━━━ Extracted records ━━━
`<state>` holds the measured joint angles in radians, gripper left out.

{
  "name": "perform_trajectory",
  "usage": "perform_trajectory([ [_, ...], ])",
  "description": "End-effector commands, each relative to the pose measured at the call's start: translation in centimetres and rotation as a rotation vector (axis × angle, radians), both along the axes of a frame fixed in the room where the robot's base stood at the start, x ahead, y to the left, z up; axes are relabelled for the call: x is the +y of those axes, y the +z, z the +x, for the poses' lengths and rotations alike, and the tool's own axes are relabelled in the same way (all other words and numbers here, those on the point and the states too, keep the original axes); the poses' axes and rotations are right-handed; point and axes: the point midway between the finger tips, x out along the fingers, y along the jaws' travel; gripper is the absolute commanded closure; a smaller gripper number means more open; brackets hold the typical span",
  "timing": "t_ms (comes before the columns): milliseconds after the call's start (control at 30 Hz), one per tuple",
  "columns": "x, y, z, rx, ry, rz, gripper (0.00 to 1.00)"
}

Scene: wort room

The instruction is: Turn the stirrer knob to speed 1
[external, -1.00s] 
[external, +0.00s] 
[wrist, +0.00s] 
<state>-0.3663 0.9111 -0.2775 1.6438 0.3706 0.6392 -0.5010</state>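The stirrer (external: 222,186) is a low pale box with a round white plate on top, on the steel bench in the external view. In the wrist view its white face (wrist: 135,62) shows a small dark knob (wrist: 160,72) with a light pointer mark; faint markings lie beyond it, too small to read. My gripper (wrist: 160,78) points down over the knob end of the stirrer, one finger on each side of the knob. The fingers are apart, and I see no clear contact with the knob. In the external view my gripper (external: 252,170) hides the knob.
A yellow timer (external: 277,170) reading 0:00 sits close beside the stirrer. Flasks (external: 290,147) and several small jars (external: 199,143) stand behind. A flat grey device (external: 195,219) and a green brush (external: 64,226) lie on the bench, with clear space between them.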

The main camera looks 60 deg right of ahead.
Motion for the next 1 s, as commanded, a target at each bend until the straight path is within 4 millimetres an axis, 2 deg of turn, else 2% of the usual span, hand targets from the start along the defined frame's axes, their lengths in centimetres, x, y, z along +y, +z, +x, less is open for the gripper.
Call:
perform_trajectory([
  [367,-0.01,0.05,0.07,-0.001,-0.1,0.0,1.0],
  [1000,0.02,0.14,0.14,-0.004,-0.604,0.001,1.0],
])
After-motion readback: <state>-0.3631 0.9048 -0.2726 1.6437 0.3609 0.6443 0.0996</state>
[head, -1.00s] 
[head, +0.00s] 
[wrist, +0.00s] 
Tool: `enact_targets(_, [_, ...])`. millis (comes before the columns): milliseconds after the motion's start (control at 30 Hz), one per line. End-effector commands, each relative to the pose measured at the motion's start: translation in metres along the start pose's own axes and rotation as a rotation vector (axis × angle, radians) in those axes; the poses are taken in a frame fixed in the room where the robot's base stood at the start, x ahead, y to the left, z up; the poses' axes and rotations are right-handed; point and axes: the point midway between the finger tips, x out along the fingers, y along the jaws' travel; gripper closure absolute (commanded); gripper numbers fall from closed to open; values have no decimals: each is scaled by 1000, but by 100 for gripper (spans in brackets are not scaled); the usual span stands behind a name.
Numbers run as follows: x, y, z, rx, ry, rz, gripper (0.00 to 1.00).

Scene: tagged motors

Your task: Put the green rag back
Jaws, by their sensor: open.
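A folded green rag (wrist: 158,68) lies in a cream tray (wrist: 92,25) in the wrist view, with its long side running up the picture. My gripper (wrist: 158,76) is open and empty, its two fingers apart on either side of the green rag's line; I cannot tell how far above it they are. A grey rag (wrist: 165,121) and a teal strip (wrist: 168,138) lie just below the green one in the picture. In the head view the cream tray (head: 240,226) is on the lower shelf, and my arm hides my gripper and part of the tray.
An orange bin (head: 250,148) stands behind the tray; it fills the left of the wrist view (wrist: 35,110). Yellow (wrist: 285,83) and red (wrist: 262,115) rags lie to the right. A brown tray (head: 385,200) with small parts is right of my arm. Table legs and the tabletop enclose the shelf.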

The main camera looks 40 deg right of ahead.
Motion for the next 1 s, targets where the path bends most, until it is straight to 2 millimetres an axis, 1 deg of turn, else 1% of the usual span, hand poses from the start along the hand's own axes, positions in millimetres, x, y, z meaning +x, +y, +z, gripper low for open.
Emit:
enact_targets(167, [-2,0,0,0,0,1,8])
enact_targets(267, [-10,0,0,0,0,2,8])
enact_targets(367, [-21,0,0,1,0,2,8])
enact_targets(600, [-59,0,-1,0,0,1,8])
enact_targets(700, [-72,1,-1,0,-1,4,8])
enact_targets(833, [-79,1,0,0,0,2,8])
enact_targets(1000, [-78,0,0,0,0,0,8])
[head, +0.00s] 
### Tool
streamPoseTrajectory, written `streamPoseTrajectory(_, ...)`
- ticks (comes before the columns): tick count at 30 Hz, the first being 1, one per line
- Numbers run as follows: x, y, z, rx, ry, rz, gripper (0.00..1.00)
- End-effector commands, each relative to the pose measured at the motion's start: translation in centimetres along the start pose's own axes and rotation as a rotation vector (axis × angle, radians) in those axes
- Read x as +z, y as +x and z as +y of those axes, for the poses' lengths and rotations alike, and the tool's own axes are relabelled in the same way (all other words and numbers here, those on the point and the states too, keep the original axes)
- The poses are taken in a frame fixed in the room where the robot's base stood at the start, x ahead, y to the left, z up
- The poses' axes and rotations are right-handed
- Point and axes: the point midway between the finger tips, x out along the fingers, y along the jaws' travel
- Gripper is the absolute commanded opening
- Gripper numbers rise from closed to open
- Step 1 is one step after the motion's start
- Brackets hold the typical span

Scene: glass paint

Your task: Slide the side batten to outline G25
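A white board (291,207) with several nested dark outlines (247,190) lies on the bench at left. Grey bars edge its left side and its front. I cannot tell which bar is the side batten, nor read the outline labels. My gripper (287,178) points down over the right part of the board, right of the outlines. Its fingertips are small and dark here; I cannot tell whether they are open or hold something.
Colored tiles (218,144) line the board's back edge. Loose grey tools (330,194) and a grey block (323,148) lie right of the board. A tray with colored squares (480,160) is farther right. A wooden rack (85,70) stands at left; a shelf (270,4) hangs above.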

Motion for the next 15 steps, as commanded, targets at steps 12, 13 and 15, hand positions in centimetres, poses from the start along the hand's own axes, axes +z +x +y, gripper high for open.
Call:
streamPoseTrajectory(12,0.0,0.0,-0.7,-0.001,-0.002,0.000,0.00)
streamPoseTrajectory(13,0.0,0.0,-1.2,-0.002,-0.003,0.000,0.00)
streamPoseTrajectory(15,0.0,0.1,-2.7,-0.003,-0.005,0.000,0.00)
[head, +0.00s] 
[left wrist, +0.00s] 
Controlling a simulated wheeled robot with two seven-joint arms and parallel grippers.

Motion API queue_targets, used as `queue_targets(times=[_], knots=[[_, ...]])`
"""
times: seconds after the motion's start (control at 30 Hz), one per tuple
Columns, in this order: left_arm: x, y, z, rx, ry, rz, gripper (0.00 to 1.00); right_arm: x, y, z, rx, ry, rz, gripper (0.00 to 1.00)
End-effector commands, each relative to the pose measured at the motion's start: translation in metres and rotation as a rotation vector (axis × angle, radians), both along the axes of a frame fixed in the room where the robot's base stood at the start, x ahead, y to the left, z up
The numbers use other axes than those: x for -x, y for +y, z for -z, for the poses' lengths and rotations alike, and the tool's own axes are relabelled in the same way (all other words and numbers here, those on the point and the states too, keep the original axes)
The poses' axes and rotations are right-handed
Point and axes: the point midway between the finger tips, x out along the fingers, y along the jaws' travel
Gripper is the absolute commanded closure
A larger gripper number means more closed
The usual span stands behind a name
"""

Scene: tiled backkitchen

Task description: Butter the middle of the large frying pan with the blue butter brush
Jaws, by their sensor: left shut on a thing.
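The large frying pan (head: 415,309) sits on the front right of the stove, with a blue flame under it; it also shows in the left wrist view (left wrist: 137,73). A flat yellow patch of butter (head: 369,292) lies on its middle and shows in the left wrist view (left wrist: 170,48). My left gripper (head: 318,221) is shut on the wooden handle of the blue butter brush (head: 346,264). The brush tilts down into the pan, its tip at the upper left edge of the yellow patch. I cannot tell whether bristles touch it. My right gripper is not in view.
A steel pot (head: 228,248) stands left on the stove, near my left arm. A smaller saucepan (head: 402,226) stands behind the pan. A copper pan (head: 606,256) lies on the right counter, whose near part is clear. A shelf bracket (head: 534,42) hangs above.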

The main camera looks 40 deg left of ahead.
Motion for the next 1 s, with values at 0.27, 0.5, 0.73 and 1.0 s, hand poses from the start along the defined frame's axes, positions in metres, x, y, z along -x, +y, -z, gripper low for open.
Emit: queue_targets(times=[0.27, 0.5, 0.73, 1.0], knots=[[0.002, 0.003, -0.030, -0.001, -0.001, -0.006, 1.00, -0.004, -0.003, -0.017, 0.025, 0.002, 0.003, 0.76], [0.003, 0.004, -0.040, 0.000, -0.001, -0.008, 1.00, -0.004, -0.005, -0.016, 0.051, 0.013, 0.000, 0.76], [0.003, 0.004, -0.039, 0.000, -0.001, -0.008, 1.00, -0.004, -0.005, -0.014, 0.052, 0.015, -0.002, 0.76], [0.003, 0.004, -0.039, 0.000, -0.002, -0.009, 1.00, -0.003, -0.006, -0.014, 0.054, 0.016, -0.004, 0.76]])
━━━
> [Written instruction] Using the listing, copy every line where the word "description" shows up.

> [Result below]
  "description": "End-effector commands, each relative to the pose measured at the call's start: translation in centimetres and rotation as a rotation vector (axis × angle, radians), both along the axes of a frame fixed in the room where the robot's base stood at the start, x ahead, y to the left, z up; axes are relabelled for the call: x is the +y of those axes, y the +z, z the +x, for the poses' lengths and rotations alike, and the tool's own axes are relabelled in the same way (all other words and numbers here, those on the point and the states too, keep the original axes); the poses' axes and rotations are right-handed; point and axes: the point midway between the finger tips, x out along the fingers, y along the jaws' travel; gripper is the absolute commanded closure; a smaller gripper number means more open; brackets hold the typical span",
Task description: Butter the middle of the large frying pan with the blue butter brush

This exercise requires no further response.